For me it begins in Barbados! As you may know I was born in the island of Barbados. Born a descendant of enslaved Africans. Born to an island where we were taught to look towards the mother country of England and to view with suspicion all things African. I remember the first American I heard referred to herself as an African American. She was a beautiful, Rastafarian woman with long dreads, flowing skirts, lots of jewellery and dark long hands. I can’t remember her name or why I met her. But I do remember thinking why would she want to be referred to as African. You see, I was a little girl going to a school called Queen’s College where a picture of Queen Victoria hung high above us and we were all cleaned up and made to line up to wait and curtsy before Queen Elizabeth. So to hear this woman refer to herself as an African American Queen was confusing and intriguing and I believe now attuned my antenna.
Over time I chose to study in England to learn more. To study Anthropology and to try to understand a little more of the culture of the supposed mother land and the nature of human cultures through my studies at University. In England I found a lot of love and tenderness among friends and people who ultimately became family. I strove to learn, to understand, to discover what it means to have been associated with these places, Barbados and England.

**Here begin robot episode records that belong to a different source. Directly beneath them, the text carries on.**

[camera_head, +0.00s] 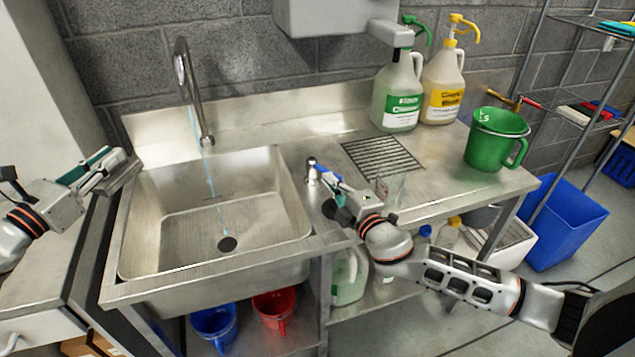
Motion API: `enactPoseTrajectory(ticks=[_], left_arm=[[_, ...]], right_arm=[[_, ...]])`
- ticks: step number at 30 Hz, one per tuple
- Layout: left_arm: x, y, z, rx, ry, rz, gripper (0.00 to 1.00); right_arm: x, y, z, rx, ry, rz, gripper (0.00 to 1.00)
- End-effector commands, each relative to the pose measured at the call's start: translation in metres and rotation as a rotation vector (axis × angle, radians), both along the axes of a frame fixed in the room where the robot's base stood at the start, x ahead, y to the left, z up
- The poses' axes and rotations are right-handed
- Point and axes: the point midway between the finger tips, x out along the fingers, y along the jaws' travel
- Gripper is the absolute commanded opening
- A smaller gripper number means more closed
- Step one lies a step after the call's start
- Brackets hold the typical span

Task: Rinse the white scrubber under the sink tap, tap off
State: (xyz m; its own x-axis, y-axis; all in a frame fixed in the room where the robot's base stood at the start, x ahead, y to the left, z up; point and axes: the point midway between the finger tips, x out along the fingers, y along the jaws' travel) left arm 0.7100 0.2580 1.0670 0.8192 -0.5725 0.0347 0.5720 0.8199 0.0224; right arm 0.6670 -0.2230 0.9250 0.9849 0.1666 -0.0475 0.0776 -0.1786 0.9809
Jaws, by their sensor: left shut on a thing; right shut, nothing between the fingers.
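The curved metal tap (184,75) stands behind the steel sink (165,225). A thin blue stream of water (209,180) falls from it towards the dark drain (227,244), so the tap is running. My left gripper (112,165) is shut at the sink's left rim, outside the stream. It holds a pale thing, probably the white scrubber, but fingers and teal parts hide most of it. My right gripper (322,175) is shut and empty on the counter right of the sink, close to a small metal knob (312,166); I cannot tell if they touch.
A clear beaker (389,188) stands just right of my right gripper. Two jugs, green-labelled (398,95) and yellow-labelled (442,85), stand at the back. A green pitcher (494,140) is at the right, beyond a drain grate (382,155). The sink basin is empty.

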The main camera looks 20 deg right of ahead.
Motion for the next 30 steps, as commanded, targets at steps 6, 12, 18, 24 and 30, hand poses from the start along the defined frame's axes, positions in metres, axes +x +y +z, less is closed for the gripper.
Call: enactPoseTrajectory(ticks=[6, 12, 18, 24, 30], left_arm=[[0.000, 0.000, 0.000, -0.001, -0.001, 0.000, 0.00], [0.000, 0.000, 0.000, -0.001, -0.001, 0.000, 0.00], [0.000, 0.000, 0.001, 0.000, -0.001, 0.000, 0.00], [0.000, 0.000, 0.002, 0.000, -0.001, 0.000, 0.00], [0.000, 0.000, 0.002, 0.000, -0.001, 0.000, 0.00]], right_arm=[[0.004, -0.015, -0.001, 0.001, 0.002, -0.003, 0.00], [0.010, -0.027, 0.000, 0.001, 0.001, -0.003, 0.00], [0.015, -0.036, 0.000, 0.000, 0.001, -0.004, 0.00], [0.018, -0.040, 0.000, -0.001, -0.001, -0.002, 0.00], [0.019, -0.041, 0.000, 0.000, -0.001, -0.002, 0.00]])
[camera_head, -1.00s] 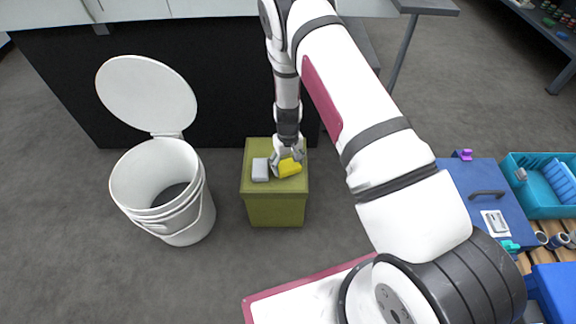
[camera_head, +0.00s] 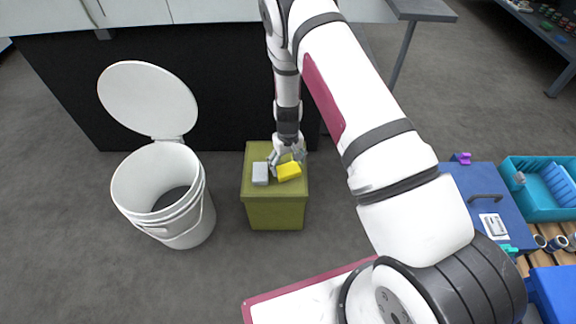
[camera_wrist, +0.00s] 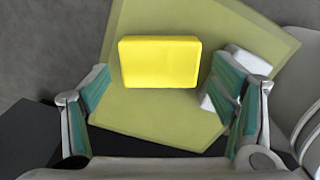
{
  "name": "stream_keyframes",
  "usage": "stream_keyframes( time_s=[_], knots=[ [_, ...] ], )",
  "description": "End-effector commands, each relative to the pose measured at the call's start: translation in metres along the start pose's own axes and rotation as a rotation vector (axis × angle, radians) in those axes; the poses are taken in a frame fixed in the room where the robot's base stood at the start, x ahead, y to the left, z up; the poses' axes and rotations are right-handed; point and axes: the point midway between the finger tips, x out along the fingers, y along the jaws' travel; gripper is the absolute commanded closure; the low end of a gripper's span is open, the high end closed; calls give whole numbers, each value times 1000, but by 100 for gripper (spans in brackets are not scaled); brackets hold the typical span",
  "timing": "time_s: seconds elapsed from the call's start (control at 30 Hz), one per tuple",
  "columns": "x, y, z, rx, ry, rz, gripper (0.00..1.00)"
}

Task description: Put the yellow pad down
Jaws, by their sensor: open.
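The yellow pad (camera_head: 288,171) lies flat on top of the olive-green box (camera_head: 275,212). It also shows in the wrist view (camera_wrist: 160,62), with the box top (camera_wrist: 155,113) around it. My gripper (camera_head: 287,156) is open over the box, just behind the pad in the head view. In the wrist view its fingers (camera_wrist: 165,95) are spread wide to either side, and the pad lies between and beyond them, apart from both. A light grey block (camera_head: 260,173) rests on the box left of the pad; in the wrist view the right finger partly hides this block (camera_wrist: 240,68).
A white bucket (camera_head: 150,205) with its lid raised stands left of the box. A black cabinet front (camera_head: 70,90) is behind. At right are a blue case (camera_head: 480,190) and a teal crate (camera_head: 530,205). Grey floor lies clear between bucket and box.

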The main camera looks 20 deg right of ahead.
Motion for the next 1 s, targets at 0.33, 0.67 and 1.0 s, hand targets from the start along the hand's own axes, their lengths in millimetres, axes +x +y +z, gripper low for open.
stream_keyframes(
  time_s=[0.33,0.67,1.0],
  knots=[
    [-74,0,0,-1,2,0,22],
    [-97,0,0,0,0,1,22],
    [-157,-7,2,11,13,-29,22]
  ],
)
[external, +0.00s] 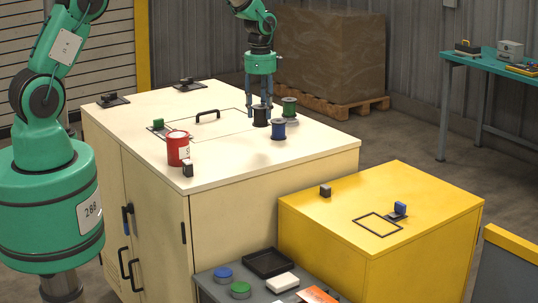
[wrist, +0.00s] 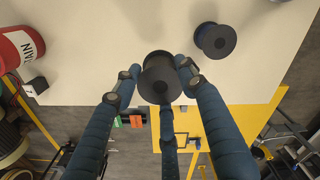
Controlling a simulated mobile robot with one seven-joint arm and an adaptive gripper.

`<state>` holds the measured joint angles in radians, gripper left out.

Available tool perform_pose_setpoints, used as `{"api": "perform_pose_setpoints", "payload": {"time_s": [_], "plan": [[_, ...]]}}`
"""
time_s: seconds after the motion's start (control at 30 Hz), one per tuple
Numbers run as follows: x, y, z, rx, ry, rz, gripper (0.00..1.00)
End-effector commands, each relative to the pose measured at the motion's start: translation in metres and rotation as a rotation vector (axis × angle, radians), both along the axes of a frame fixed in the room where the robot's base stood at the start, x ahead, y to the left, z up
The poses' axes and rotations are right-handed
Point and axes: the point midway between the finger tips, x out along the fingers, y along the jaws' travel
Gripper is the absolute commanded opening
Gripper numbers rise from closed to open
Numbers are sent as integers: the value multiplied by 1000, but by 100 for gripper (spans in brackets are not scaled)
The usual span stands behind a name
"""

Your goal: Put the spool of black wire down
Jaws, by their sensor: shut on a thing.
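The spool of black wire (external: 261,116) is between the fingers of my gripper (external: 259,102), over the cream cabinet top. In the wrist view the black spool (wrist: 160,78) sits between the fingertips of my gripper (wrist: 158,82), which are shut on it. I cannot tell whether the spool touches the cabinet top. A blue spool (external: 278,130) stands close in front and to the right, and a green spool (external: 289,107) stands to the right behind. Another dark spool (wrist: 216,40) shows in the wrist view, apart from the held one.
The cream cabinet top (external: 240,170) carries a red can (external: 178,148), a small black block (external: 187,170) and a black handle (external: 208,116). Its front right area is clear. A lower yellow cabinet (external: 350,197) stands to the right.

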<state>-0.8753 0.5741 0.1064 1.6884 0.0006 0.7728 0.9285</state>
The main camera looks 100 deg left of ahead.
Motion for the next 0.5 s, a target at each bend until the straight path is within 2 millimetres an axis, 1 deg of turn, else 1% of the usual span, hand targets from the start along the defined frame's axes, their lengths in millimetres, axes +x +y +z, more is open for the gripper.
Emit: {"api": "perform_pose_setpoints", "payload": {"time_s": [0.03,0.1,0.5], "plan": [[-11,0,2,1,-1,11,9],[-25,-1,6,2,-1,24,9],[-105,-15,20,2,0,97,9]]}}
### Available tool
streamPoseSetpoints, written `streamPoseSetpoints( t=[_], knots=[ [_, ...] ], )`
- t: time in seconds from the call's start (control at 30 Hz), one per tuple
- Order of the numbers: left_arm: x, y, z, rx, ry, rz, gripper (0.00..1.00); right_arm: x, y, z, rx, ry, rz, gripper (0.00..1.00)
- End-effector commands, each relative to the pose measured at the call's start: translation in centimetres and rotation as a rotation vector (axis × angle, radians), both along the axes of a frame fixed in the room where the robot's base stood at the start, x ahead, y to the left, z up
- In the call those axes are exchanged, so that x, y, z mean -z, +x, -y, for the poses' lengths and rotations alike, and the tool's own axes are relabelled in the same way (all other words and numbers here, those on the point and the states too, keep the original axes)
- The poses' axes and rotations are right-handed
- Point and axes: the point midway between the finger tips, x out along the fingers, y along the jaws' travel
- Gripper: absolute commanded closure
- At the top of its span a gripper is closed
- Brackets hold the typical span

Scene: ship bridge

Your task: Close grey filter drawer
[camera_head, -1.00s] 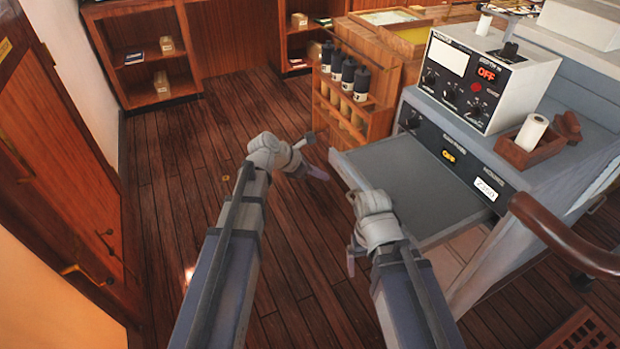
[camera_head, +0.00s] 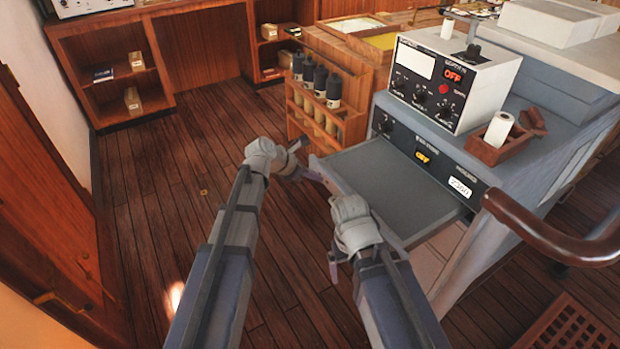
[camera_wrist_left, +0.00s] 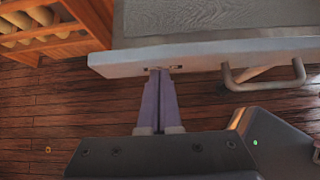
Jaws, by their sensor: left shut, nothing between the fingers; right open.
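The grey filter drawer (camera_head: 395,185) stands pulled out from the grey console, its top surface bare. In the left wrist view, its pale front edge (camera_wrist_left: 225,53) crosses the upper part of the picture. My left gripper (camera_head: 314,173) is shut and empty at the drawer's front, near its far corner. In the left wrist view, its purple fingertips (camera_wrist_left: 159,74) reach the front's lower edge; I cannot tell whether they touch. My right gripper (camera_head: 333,268) is lower, pointing down just outside the drawer's near front corner, and its finger gap is hard to make out.
A wooden rack (camera_head: 318,115) with dark-capped bottles stands close beyond the drawer's far side. A control box (camera_head: 450,82) and a small wooden tray (camera_head: 492,152) sit on the console. A brown handrail (camera_head: 550,235) curves at the right. The plank floor (camera_head: 190,190) at left is clear.

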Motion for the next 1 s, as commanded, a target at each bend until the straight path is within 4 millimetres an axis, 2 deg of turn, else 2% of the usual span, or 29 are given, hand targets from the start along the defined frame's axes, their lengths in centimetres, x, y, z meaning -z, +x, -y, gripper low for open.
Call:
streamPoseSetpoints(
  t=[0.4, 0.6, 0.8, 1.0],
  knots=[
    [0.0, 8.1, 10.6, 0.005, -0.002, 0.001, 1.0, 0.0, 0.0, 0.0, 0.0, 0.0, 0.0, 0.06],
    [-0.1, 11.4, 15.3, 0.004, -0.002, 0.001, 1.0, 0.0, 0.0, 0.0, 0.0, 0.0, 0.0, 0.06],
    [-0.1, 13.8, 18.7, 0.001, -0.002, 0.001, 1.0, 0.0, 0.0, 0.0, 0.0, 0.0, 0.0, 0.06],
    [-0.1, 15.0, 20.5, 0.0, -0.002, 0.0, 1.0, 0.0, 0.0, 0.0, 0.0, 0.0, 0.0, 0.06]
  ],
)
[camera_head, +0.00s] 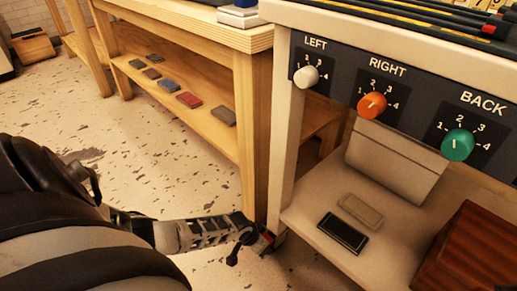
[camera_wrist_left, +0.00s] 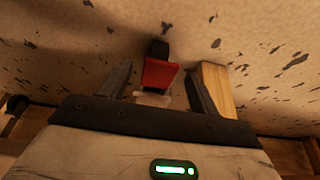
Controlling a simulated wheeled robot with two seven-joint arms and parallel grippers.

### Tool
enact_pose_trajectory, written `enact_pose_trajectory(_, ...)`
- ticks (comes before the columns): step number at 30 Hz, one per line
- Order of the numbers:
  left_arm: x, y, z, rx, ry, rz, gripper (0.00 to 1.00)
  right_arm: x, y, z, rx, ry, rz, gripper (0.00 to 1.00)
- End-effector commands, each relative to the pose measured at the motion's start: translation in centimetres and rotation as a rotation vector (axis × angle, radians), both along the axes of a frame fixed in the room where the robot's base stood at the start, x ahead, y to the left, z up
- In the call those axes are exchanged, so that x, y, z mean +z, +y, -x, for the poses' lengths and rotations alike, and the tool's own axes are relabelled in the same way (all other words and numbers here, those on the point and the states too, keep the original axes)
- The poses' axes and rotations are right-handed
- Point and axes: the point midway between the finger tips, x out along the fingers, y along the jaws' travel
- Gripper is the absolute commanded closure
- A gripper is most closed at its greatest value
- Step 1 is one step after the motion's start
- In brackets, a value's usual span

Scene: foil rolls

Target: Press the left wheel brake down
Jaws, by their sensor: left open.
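The left wheel brake is a small red lever with a dark end, low at the foot of the cart's near left leg (camera_head: 282,150). In the head view only a bit of the red brake (camera_head: 268,237) shows beside my gripper. In the left wrist view the red brake (camera_wrist_left: 159,73) lies between my two fingers, near their tips. My left gripper (camera_head: 262,241) is low over the floor at the leg's foot, open, with a finger on each side of the brake (camera_wrist_left: 157,75). I cannot tell whether it touches the brake. My right gripper is out of view.
The cart panel has LEFT, RIGHT and BACK knobs in white (camera_head: 307,75), orange (camera_head: 372,105) and green (camera_head: 458,145). A wooden bench leg (camera_head: 254,140) stands close by; a wooden post (camera_wrist_left: 216,90) is beside my right-hand finger. The speckled floor (camera_head: 150,150) is open at left.

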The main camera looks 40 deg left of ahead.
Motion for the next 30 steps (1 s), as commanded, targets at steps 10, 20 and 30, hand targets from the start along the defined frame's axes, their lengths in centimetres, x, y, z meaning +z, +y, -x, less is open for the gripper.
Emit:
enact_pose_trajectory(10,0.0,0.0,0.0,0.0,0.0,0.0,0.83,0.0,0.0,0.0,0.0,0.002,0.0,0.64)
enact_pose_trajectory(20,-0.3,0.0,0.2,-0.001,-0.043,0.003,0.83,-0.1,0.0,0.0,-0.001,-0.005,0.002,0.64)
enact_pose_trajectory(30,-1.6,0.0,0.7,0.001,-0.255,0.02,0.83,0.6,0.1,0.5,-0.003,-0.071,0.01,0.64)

When I began studying yoga and engaged in the Christian Church I met several people who have been my teachers. Two of the most significant for this part of my journey being Amy Hughes, whom I met through yoga, and David Pott, whom I met through the church. Amy taught me so much about the issues and difficulties of living sustainably in our dying planet. David taught me a great deal about the journey of reconciliation of healing, and forgiveness. I think my burning desire to leave London and to try to live a more sustainable lifestyle really came from those long discussions with Amy while out walking our dogs. But it was taking the long walks in Barbados, Africa and England with the Lifeline Expedition that really started to stir things up in me.
It was in Barbados back in the expedition of 2005, that I started to feel in my body that my ancestry dated much further back than my own little island. Yet it was in Africa in 2006 that I felt something really shift. While in Africa, I had the privilege to walk with 6 beautiful and powerful African and Caribbean women. While walking, there’s a great deal of time to talk and listen, to share the secrets of your heart and to hear the yearnings of the hearts of others.
I really can not remember who said what, but the pulling together of the conversation that I had with them one day bulldozed through my prejudices and fears of engaging with my African heritage and history. I listened to those women speak of how the richness of Europe was built on the back of Africans and continues to be built on African backs. As we walked we talked as to how could Africa rise, I remember one of them said quite passionately that Africa could never rise as long as the people of Africa were continued to be seen as charity cases, who should be given just enough help to keep them alive and that what Africans needed to be able to trade in their own resources and be paid for doing so.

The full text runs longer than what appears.